CRÓNICA DE UNA LARGA CELEBRACIÓN

Atrás quedaron la murga y los chorizos prepandémicos en la residencia. Los festejos, que llegaron al Obelisco, pueden leerse como cuatro días de abrazos tras el desencuentro entre los gobiernos.

Cuatro días de festejos. No hubo cuatro días de festejos ni en Uruguay, pero acá, en Buenos Aires, los 196 años de la Declaratoria de la Independencia se derramaron por la ciudad y sus monumentos como un reguero celeste. El personal de la embajada con más antigüedad no recuerda en la Argentina unos festejos así.

Arrancaron el lunes 23 con la proyección de la película La Redota en el ciclo de cine de la Universidad del CEMA. Cualquier argentino que haya visto esta pieza de César Charlone podrá comprender, en toda su majestad, la foto que Natalia Oreiro compartió dos días después: ella sentada junto a la bandera, el porte grave en la luz del vestido, la espalda suntuosa de una emperatriz oriental. Y coronando el fondo, el Artigas que Juan Manuel Blanes pintó en 1884, obra canonizada que la película de Charlone coloca en el centro de su trama.

El homenaje de Natalia Oreiro por el 25 de agosto.
El homenaje de Natalia Oreiro por el 25 de agosto. Foto: Instagram Natalia Oreiro.

El martes 24, después de un conversatorio virtual donde especialistas en cuestiones geopolíticas revisaron los consensos argentino-uruguayos —o la ausencia de ellos—, la noche comenzó a oscurecer Buenos Aires. Para las 20, la Floralis Genérica de la avenida Figueroa Alcorta; la Usina del Arte en el barrio de La Boca y el Puente de la Mujer en esa neo-Buenos Aires ostentosa que nació con Puerto Madero ya eran grandes tótems celestes, pintados de luz por los focos que dispuso el gobierno porteño.

Hacía frío y las cuestiones sanitarias redujeron los invitados, pero el himno de Uruguay sonó en la noche de Madero, ejecutado por una formación de músicos jóvenes salidos de los barrios de emergencia argentinos, conocida como La Orquesta de los Barrios.

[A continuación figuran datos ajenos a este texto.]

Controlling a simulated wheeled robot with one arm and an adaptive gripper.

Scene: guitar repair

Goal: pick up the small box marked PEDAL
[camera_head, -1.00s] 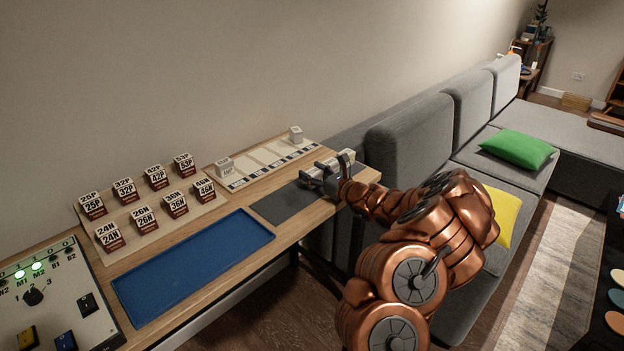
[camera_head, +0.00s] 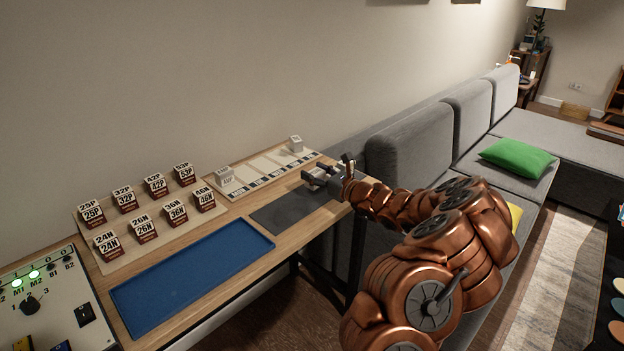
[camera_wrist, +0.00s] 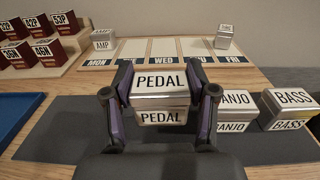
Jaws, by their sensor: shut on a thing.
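The small box marked PEDAL (camera_wrist: 160,116) is pale with black lettering on its top and front. In the wrist view it sits between the two fingers of my gripper (camera_wrist: 161,88), which is shut on it from left and right. It looks larger and higher than its neighbours, but I cannot tell how much gap is under it. In the head view my gripper (camera_head: 332,175) is over the dark grey mat (camera_head: 285,213) at the table's right end; the box there is mostly hidden by the fingers.
Boxes marked BANJO (camera_wrist: 234,104) and BASS (camera_wrist: 291,107) stand just right of the gripper. A day-marked board (camera_head: 262,170) lies behind, holding an AMP box (camera_head: 224,174) and another small box (camera_head: 296,144). A blue tray (camera_head: 190,268) and a rack of labelled blocks lie left.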

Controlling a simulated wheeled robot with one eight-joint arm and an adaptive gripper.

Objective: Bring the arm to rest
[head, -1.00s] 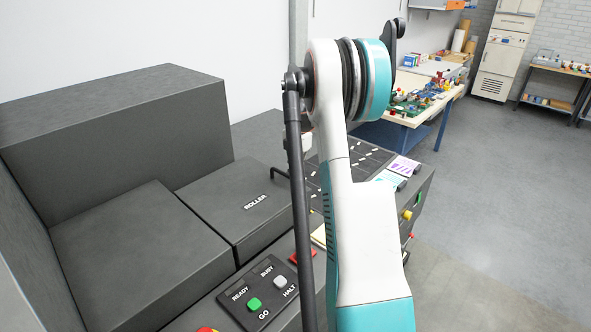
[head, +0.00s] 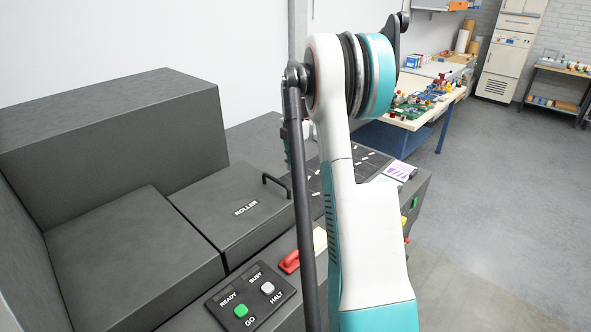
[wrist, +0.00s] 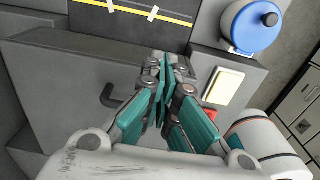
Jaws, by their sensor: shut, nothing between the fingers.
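My gripper (wrist: 163,75) shows in the wrist view with its teal and grey fingers together and nothing between them. Beyond it are the grey machine (wrist: 70,75) and a black handle (wrist: 118,102), which lies left of the fingers; I cannot tell how far apart they are. In the head view my white and teal arm (head: 365,240) rises in front of the machine. The fingers are mostly hidden there behind the arm.
The dark grey machine (head: 110,125) fills the left, with a ROLLER cover (head: 235,205) and a panel with a green GO button (head: 241,311). A red handle (head: 289,262) lies near the arm. A workbench (head: 440,105) with parts stands behind. Open floor (head: 500,190) lies to the right.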

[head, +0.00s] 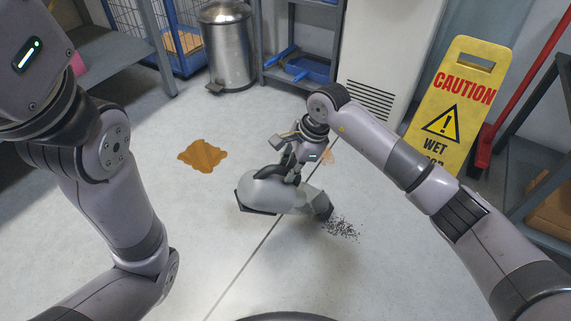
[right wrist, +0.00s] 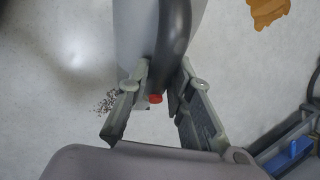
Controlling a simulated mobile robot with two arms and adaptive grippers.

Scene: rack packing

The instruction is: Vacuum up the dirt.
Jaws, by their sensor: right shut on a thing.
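A patch of dark, speckled dirt (head: 341,228) lies on the floor right of centre in the head view. It also shows at left in the right wrist view (right wrist: 105,101). A grey handheld vacuum (head: 270,194) is held low over the floor, its dark nozzle end beside the dirt's upper left edge. I cannot tell whether it touches the floor. My right gripper (head: 291,169) is shut on the vacuum's dark handle (right wrist: 174,45). In the right wrist view the gripper fingers (right wrist: 160,98) lie on both sides of the handle. My left gripper is out of view.
A brown stain (head: 202,155) lies on the floor left of the vacuum. A yellow caution sign (head: 452,105) stands at right. A metal bin (head: 229,50), a shelf with a blue dustpan (head: 308,69) and a white cabinet (head: 385,45) line the back. The floor around the dirt is clear.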

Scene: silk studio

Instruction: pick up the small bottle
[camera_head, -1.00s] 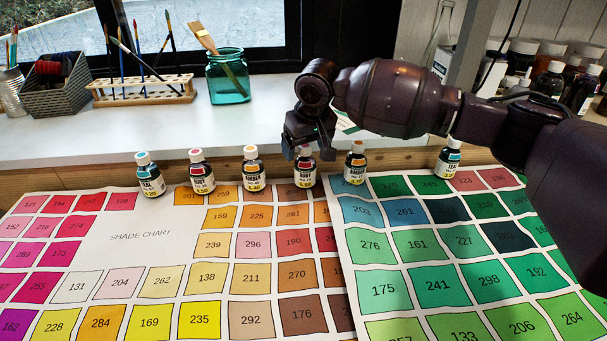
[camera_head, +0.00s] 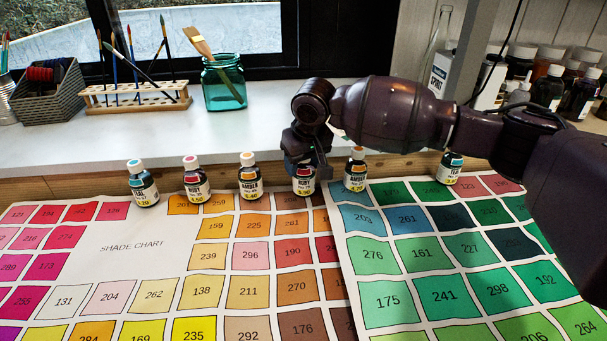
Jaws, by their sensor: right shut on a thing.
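A row of small dark bottles with white caps stands along the back edge of the shade charts. From the left they are a teal one (camera_head: 143,186), a ruby one (camera_head: 195,181), an amber one (camera_head: 249,177), a second ruby one (camera_head: 304,181), a second amber one (camera_head: 356,171) and a second teal one (camera_head: 450,168). My right gripper (camera_head: 304,164) points down and is shut on the second ruby bottle. Its fingers hide the cap; the label shows below them. Whether the bottle is off the surface cannot be told. My left gripper is not in view.
Shade charts (camera_head: 133,222) cover the front. The white sill (camera_head: 150,137) behind carries a grey basket (camera_head: 50,100), a wooden brush rack (camera_head: 133,99) and a teal jar (camera_head: 222,90) with brushes. Several dark bottles (camera_head: 549,86) stand at the back right.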

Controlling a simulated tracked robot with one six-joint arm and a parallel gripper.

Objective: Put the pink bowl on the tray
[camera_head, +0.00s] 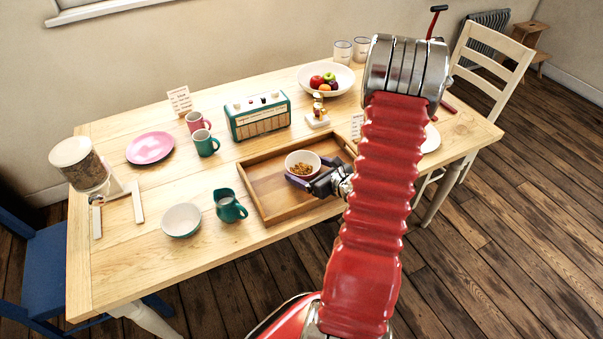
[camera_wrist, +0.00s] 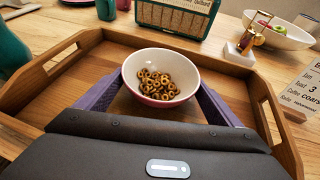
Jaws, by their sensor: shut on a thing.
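The wrist view shows the bowl (camera_wrist: 161,57) upright, with a pink outer wall. My gripper (camera_head: 313,173) is shut on it, with one purple finger on each side of the bowl. The fingers also show in the wrist view (camera_wrist: 160,92). The wooden tray (camera_head: 262,181) lies on the table beneath the bowl, and its floor and handled sides (camera_wrist: 37,75) show around it. I cannot tell whether the bowl touches the tray floor. The arm hides the tray's right end.
Left of the tray stand a green pitcher (camera_head: 230,207) and another bowl (camera_head: 181,220). A cereal dispenser (camera_head: 80,165) stands far left.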

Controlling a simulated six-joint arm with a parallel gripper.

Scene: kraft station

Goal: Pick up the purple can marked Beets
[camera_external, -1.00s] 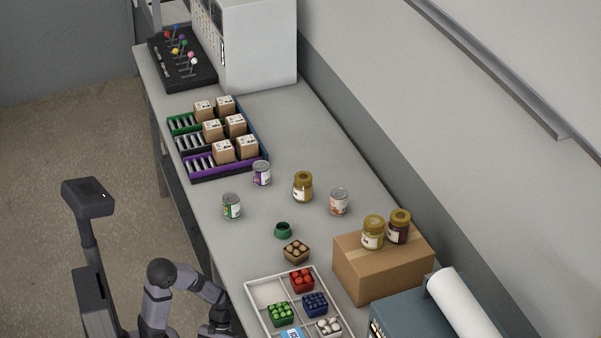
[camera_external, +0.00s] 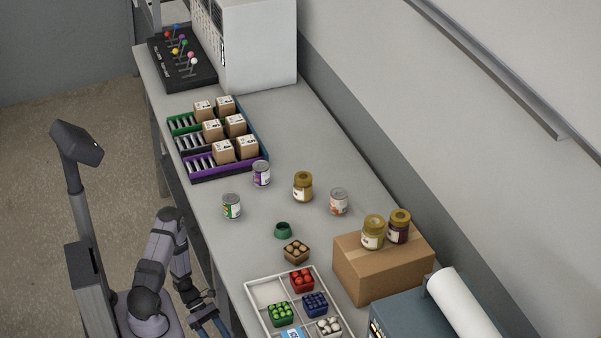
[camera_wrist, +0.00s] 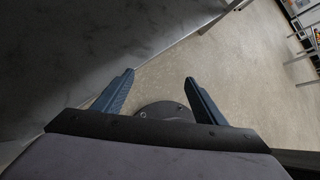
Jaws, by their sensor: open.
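The purple-labelled can (camera_external: 261,173) stands upright on the table, just right of the near end of the purple-fronted rack; its lettering is too small to read. My gripper (camera_external: 212,318) is low beside the table's left edge, well apart from the can. In the wrist view my gripper (camera_wrist: 160,92) has its two blue fingers spread with nothing between them. That view shows floor and a dark surface, not the can.
A green-labelled can (camera_external: 232,206), a mustard-lidded jar (camera_external: 303,187) and an orange-labelled can (camera_external: 339,202) stand near the purple can. A green ring-like piece (camera_external: 283,230), a small brown crate (camera_external: 296,252) and a white divided tray (camera_external: 266,314) lie nearer. A cardboard box (camera_external: 383,268) bears two jars.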

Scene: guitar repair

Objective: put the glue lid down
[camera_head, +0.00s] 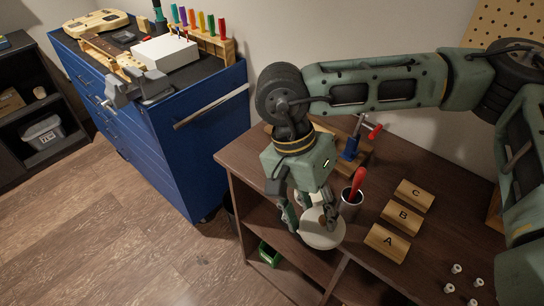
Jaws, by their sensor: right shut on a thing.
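My right gripper (312,214) points down over the near left part of the brown wooden bench (262,168). It is shut on the glue lid (322,237), a pale round disc with a small brown part near its middle, partly covered by the fingers. I cannot tell whether the lid touches the bench top or is held above it. No separate glue pot can be made out. My left gripper is not in view.
A metal cup (348,208) with a red-handled tool stands just right of the gripper. Wooden blocks A (387,243), B (401,218) and C (413,196) lie further right. A blue-and-red clamp (352,147) is behind. Several small white pieces (456,269) lie at the lower right.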

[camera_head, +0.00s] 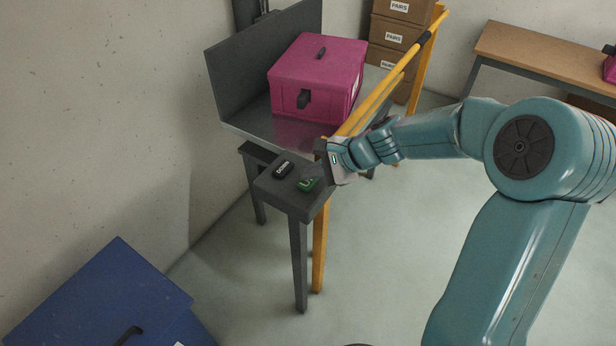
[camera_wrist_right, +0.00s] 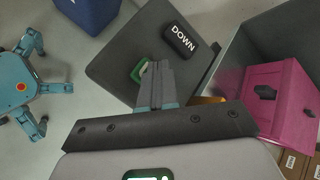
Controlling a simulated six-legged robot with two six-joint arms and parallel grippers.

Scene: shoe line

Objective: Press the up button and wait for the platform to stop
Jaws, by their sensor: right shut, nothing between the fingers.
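The green UP button (camera_head: 308,184) sits on the dark control stand (camera_head: 290,200), beside the black DOWN button (camera_head: 283,169). My right gripper (camera_head: 322,172) is shut and empty, close to the UP button. In the right wrist view, the shut fingers (camera_wrist_right: 158,72) point at the stand and partly cover the green UP button (camera_wrist_right: 138,71); I cannot tell whether they touch it. The DOWN button (camera_wrist_right: 179,40) lies clear of them. The grey platform (camera_head: 236,120) carries a pink box (camera_head: 315,85) behind the stand. My left gripper is out of view.
A yellow rail (camera_head: 385,92) runs along the platform's right side, close to my right wrist. Cardboard boxes (camera_head: 398,34) are stacked at the back. A wooden table (camera_head: 555,58) stands at the back right. A blue box (camera_head: 105,295) is at the lower left. Floor right of the stand is clear.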

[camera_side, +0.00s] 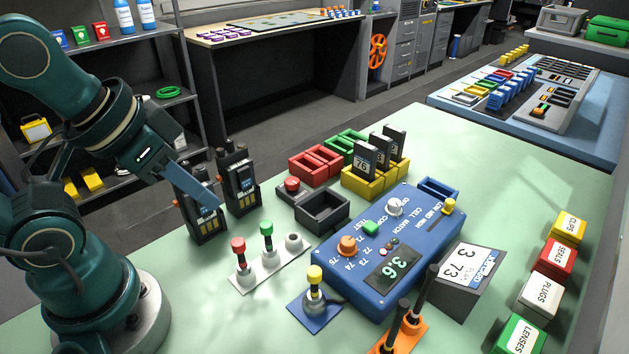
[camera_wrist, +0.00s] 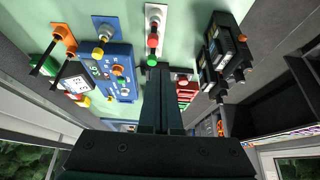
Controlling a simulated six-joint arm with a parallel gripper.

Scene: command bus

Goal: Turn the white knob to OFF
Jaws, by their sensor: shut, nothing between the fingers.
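The white knob (camera_side: 394,207) stands on the upper part of a blue control box (camera_side: 350,262). Its pointer direction and an OFF mark are too small to read. An orange knob (camera_side: 347,246) and a green button (camera_side: 370,228) sit nearer on the same box, with a lit display (camera_side: 393,263) reading 36. My gripper (camera_side: 218,204) is shut and empty, well left of the box and apart from the white knob, beside black radios. In the wrist view my shut fingers (camera_wrist: 160,76) point toward the table, with the blue box (camera_wrist: 121,59) to their left.
Black handheld radios (camera_side: 240,181) stand close to my gripper. A white plate with red (camera_side: 239,247) and green (camera_side: 267,231) levers lies between it and the box. A yellow-topped joystick (camera_side: 314,278), a black tray (camera_side: 322,211) and a sloped card stand (camera_side: 466,275) surround the box.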

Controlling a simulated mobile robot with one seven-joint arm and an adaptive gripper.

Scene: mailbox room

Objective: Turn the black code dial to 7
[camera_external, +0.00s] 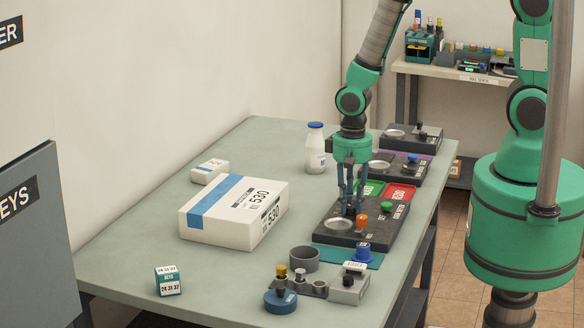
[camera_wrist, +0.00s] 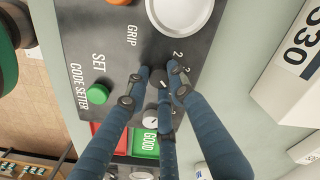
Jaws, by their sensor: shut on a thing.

Frente al río, también sonó “La cumparsita” y “Adiós Nonino”. Nos estábamos yendo cuando llegó la foto de Roberto Castro, la cámara oficial de los festejos: el Obelisco, símbolo crucial de la Buenos Aires arrogante y falocéntrica, hecho de golpe bandera celeste y delante de él, un cartel de vialidad. En ese cartel, que dialoga todos los días con los porteños, que les informa la temperatura, la densidad del tráfico, la eventualidad de un accidente dos cuadras más adelante; en ese cartel donde hace nueves meses le dijimos ¡gracias Diego! a un Maradona recién muerto, ahora se podía leer: “¡Felices 196 años Uruguay!”.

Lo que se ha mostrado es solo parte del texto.